Nick Uzhovadded a note 4 years ago
“No mountains. We’re more of a woodland. Virgin forests. Rivers and lakes. Lakes are the loveliest”, he said and could not help but revive memories. “My hamlet of Tsyareshki is just next to two lakes. On a calm late afternoon, water’s flat. Like a mirror. And the forest hangs treetops down. As if painted. Just fish splash. Pikes are huge! It’s head and shoulders above mountains!”
Being an untalkative character, he said too much for one time, felt it at once and stopped speaking. But his stirred thoughts and images were already there, in the distant home land, and at the wild jumble of rocks he was feeling so unbearably lonely as he had not for a long time in captivity.

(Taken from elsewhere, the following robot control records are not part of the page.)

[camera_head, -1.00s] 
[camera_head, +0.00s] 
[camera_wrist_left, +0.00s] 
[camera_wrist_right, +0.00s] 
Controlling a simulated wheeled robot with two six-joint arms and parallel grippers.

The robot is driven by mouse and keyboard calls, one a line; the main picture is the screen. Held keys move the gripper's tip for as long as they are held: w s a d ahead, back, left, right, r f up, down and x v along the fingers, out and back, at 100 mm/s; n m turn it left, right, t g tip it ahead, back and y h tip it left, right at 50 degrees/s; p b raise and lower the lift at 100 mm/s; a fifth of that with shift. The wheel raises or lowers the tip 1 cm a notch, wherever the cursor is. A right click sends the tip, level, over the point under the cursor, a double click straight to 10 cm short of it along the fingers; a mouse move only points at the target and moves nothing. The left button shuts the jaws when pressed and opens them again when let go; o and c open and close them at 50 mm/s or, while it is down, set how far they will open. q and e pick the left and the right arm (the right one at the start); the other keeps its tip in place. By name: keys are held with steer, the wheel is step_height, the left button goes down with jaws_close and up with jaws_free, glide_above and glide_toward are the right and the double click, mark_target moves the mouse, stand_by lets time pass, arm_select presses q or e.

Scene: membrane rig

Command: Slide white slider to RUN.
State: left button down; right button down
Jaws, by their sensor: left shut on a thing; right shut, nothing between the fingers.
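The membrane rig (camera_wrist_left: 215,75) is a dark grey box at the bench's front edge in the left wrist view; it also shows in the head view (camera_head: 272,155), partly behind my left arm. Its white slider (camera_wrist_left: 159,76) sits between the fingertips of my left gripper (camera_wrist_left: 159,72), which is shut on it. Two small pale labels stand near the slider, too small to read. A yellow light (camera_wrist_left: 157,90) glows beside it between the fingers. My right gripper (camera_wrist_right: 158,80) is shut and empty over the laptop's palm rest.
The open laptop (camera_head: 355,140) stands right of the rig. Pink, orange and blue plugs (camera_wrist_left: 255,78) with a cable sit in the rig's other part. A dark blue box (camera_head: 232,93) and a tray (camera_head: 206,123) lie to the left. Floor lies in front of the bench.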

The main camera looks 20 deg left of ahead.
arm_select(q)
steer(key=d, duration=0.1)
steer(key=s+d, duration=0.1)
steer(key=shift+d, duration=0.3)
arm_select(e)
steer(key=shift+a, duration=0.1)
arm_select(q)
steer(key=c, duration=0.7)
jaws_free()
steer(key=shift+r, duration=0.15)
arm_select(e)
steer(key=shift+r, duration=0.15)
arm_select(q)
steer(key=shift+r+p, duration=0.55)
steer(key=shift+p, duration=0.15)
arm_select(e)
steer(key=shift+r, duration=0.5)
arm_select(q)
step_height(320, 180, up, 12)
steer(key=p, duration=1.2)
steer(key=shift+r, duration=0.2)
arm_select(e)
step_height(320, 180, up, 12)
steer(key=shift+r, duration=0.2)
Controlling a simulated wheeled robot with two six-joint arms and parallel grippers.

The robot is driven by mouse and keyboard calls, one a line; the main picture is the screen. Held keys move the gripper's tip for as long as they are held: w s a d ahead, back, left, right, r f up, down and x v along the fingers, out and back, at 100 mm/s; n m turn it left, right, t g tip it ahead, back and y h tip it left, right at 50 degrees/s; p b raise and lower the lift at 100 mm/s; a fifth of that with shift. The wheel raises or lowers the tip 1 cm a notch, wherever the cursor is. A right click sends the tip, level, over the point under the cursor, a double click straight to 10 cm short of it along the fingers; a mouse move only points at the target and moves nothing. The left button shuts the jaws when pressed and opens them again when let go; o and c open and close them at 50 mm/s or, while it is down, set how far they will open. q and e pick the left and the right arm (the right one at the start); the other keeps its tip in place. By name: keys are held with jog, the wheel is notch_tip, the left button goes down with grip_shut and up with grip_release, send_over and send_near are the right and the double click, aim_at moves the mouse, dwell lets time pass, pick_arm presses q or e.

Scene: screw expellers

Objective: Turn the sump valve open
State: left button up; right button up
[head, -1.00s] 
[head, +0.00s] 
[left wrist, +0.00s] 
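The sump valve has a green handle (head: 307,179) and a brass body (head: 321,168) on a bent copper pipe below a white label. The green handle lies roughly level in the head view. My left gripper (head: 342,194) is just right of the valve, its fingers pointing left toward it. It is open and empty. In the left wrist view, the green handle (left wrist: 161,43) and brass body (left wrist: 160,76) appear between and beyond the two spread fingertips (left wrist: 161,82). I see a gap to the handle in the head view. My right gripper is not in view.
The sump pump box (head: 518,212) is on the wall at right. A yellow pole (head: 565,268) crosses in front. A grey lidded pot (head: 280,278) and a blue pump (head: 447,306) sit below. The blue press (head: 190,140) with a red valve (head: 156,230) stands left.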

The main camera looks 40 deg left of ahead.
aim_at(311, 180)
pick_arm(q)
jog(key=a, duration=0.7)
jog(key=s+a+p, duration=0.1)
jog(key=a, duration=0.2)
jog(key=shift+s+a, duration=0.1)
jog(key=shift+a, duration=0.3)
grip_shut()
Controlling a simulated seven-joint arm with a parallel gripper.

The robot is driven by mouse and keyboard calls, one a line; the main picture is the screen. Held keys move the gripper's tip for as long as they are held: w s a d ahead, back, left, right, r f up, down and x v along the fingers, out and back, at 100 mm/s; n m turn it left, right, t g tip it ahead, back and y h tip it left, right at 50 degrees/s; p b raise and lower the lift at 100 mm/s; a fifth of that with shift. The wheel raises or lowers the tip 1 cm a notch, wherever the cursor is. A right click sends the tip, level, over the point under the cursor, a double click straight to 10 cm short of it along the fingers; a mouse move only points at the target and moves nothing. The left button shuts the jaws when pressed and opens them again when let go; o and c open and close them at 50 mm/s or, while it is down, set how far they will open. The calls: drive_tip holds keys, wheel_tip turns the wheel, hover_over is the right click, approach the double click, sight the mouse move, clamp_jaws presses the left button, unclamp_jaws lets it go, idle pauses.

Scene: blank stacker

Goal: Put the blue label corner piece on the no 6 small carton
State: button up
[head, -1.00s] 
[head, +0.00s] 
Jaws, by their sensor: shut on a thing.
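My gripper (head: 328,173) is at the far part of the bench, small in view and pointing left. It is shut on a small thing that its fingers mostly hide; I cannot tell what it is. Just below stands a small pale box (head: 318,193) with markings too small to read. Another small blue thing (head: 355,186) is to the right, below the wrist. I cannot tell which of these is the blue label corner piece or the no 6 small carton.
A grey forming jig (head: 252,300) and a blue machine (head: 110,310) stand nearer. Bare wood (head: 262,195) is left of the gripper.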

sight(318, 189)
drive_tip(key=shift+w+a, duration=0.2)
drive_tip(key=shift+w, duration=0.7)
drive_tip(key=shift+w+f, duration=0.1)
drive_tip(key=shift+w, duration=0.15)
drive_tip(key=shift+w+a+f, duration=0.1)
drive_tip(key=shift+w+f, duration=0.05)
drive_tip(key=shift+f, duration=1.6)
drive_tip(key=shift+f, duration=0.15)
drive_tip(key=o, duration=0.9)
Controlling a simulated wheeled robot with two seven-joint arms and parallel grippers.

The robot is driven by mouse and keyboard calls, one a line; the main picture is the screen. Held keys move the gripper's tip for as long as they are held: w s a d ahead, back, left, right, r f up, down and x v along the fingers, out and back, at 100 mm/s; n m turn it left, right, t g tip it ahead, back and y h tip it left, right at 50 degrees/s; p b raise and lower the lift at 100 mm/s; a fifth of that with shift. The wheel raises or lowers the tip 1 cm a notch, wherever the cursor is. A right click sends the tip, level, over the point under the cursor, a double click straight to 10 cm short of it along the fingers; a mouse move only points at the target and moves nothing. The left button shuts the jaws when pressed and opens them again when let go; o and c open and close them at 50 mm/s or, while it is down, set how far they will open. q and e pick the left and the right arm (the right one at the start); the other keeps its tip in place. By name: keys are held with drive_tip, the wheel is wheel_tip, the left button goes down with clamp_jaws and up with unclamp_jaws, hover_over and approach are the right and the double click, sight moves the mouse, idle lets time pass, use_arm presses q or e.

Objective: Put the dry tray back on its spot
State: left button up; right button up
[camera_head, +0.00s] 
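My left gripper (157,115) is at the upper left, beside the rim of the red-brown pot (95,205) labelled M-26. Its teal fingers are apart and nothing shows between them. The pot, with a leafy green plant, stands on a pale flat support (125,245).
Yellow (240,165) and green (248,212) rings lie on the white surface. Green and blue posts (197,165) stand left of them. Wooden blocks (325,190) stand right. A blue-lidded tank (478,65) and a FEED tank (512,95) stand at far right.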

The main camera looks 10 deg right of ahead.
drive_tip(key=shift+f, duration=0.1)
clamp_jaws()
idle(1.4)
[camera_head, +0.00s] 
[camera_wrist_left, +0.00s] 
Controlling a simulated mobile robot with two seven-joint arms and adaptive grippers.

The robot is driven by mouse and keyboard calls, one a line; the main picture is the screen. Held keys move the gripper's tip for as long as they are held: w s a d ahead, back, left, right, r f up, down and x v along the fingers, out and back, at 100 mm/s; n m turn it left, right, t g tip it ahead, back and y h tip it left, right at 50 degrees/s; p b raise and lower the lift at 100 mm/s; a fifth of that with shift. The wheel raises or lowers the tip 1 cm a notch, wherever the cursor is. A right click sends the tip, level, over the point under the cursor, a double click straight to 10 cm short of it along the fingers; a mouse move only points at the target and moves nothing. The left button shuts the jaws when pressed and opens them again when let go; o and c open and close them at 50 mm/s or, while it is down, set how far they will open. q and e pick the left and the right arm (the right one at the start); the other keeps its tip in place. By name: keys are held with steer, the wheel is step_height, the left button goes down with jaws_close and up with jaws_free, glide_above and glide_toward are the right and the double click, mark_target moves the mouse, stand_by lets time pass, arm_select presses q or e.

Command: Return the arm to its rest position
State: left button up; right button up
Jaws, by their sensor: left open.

She must have felt that and, once he was silent, asked: “Speak more. Speak your Belorus.”
Meanwhile, the sun got covered with a grey foggy cloud again.
A swift grey shadow fell down on the bare mountainside and a trail trodden aslant it; wet smoky ragged clouds rapidly moved across the slope. It was bitterly cold and windy.
Clumsily and somewhat reluctantly at first, pausing frequently, living old memories again, he started telling her, as if about something faraway, dear and extraordinary, about oak groves bountiful with large acorns, about beaver huts on lakes, about icy cold, healing birch sap in spring and about the scent of bird-cherry blossom in May.
(translated from Belarusian; excerpt from Alpine Ballad by Vasil Bykau)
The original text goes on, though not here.